Kidnapped
Credits: Alessandro Sala

PROJECT

Kidnapped

Departing from the conventional notion of theater as a tool for depicting and potentially influencing notions of reality, Rodrigo’s latest research endeavors to reflect upon an assumed contemporary reality, born from the Post-Modern era, which has evolved over the past six decades under the sway of the Neoliberal Regime and the misleading promises of the free market and the individual subjectivity. This reality can be likened to several collective hallucinations that challenge established ideas of truth, casting a pervasive shadow of doubt on our collective beliefs.

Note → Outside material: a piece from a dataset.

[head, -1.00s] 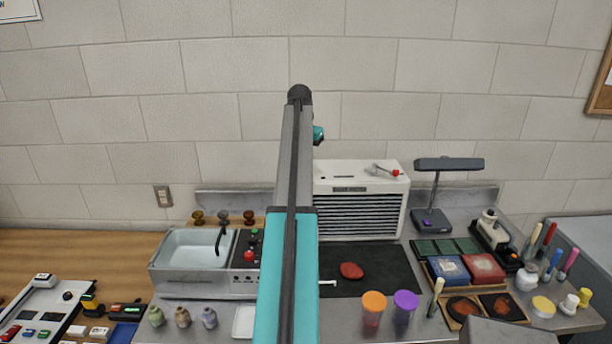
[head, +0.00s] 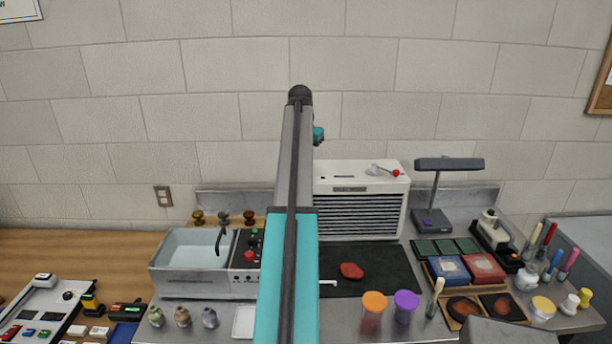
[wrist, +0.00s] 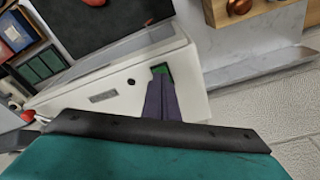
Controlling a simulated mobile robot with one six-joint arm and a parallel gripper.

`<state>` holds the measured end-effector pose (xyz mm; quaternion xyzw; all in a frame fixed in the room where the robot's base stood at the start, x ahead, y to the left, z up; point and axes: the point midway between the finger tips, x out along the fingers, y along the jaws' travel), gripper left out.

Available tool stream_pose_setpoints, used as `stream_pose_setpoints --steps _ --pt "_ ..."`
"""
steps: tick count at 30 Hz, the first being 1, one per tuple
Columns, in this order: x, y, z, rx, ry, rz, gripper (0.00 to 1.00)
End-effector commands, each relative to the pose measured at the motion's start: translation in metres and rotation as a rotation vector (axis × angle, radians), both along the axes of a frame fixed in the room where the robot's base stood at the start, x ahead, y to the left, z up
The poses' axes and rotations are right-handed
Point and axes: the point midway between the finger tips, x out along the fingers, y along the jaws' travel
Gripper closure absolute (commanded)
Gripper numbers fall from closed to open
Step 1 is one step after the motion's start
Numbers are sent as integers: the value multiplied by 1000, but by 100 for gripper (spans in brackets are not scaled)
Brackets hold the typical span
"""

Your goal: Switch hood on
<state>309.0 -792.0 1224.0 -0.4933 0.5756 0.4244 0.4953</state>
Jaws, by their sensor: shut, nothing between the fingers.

In this context, the metaphor employed suggests that in our illusory world of neoliberal “freedom,” we are all kidnapped. We find ourselves kidnapped by various forces: ideologies, identities, technology, political systems, strained relationships, competition, capital, and inequalities, among others. In other words, we are kidnapped by the rooted subconscious of colonialism and capitalism, caught between the concrete, and daily, absurdity of globalized macro-politics and the ambiguous, abstract, and often elitist, desire for solutions in the micropolitical realm.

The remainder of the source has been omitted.